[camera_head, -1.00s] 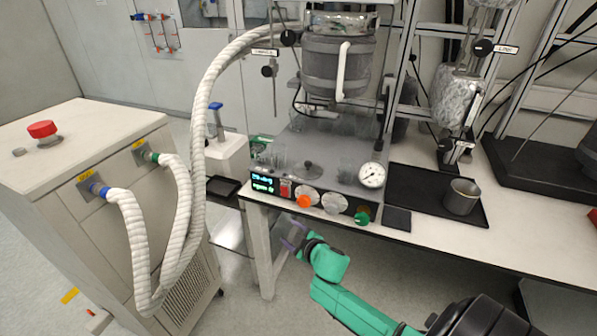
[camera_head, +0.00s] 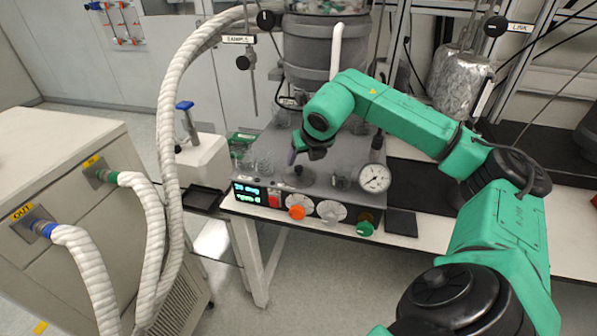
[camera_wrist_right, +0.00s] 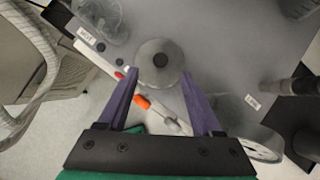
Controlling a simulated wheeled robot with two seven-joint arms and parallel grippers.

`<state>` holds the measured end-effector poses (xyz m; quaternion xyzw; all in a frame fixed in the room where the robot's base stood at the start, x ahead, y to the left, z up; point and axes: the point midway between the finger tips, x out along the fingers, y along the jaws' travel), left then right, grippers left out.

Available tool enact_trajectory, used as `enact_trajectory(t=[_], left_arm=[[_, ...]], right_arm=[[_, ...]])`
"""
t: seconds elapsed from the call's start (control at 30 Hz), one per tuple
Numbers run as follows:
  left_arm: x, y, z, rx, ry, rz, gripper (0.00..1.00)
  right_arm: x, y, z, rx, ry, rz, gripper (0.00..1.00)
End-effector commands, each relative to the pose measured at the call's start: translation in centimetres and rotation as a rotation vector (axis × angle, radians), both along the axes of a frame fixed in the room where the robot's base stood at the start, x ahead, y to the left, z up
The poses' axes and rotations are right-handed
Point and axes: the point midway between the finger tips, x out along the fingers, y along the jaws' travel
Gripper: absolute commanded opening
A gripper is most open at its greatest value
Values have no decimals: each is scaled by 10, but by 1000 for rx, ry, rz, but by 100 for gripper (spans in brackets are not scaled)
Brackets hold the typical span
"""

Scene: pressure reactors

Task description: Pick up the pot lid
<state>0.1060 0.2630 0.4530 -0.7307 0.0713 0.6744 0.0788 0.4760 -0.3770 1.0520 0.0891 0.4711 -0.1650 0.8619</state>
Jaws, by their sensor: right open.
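The pot lid (camera_head: 300,182), a small round grey disc with a dark knob, lies on the grey top plate of the reactor stand in the head view. In the right wrist view the lid (camera_wrist_right: 153,82) lies beyond and between my purple fingertips. My right gripper (camera_head: 292,157) is open and empty, with its fingers pointing down just above the lid. The right gripper (camera_wrist_right: 159,73) shows both fingers apart in the wrist view. Whether a finger touches the lid is unclear. My left gripper is not in view.
Glass vessels (camera_head: 342,180) and a pressure gauge (camera_head: 374,178) stand close to the lid. A large grey reactor vessel (camera_head: 310,50) rises behind. The front panel has an orange knob (camera_head: 296,212) and a green knob (camera_head: 365,227). A thick white hose (camera_head: 168,130) runs at the left.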

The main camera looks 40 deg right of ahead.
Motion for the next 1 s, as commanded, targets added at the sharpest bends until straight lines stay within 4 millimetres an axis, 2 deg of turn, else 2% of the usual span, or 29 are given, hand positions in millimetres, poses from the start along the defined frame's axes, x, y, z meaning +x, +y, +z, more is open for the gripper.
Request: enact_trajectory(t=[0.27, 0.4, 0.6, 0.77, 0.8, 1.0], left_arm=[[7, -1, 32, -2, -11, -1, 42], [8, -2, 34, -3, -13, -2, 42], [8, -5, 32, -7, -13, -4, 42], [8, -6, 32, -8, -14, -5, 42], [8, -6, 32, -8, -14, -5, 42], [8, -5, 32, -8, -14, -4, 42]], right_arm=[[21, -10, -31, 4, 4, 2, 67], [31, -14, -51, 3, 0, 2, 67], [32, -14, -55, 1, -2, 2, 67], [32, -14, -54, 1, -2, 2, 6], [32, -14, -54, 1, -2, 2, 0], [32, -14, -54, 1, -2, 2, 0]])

◆ ◆ ◆ ◆

- _SET EXERCISE_
Extract verbatim only those lines that run from the line with "grippers left out." to the line with "<state>0.1060 0.2630 0.4530", inclusive.

- _PROBLEM SOLUTION_
`<state>` holds the measured end-effector poses (xyz m; quaternion xyzw; all in a frame fixed in the room where the robot's base stood at the start, x ahead, y to the left, z up; point and axes: the point midway between the finger tips, x out along the fingers, y along the jaws' travel), left then right, grippers left out.

Available tool enact_trajectory, used as `enact_trajectory(t=[_], left_arm=[[_, ...]], right_arm=[[_, ...]])`
"""
t: seconds elapsed from the call's start (control at 30 Hz), one per tuple
Numbers run as follows:
  left_arm: x, y, z, rx, ry, rz, gripper (0.00..1.00)
  right_arm: x, y, z, rx, ry, rz, gripper (0.00..1.00)
End-effector commands, each relative to the pose measured at the call's start: translation in centimetres and rotation as a rotation vector (axis × angle, radians), both along the axes of a frame fixed in the room where the robot's base stood at the start, x ahead, y to the left, z up
The poses' axes and rotations are right-handed
Point and axes: the point midway between the finger tips, x out along the fingers, y along the jaws' travel
Gripper: absolute commanded opening
A gripper is most open at its greatest value
Values have no decimals: each is scaled by 10, but by 1000 for rx, ry, rz, but by 100 for gripper (spans in brackets are not scaled)
Brackets hold the typical span
"""

Scene: pressure reactors

Task description: Pick up the pot lid
<state>0.1060 0.2630 0.4530 -0.7307 0.0713 0.6744 0.0788 0.4760 -0.3770 1.0520 0.0891 0.4711 -0.1650 0.8619</state>

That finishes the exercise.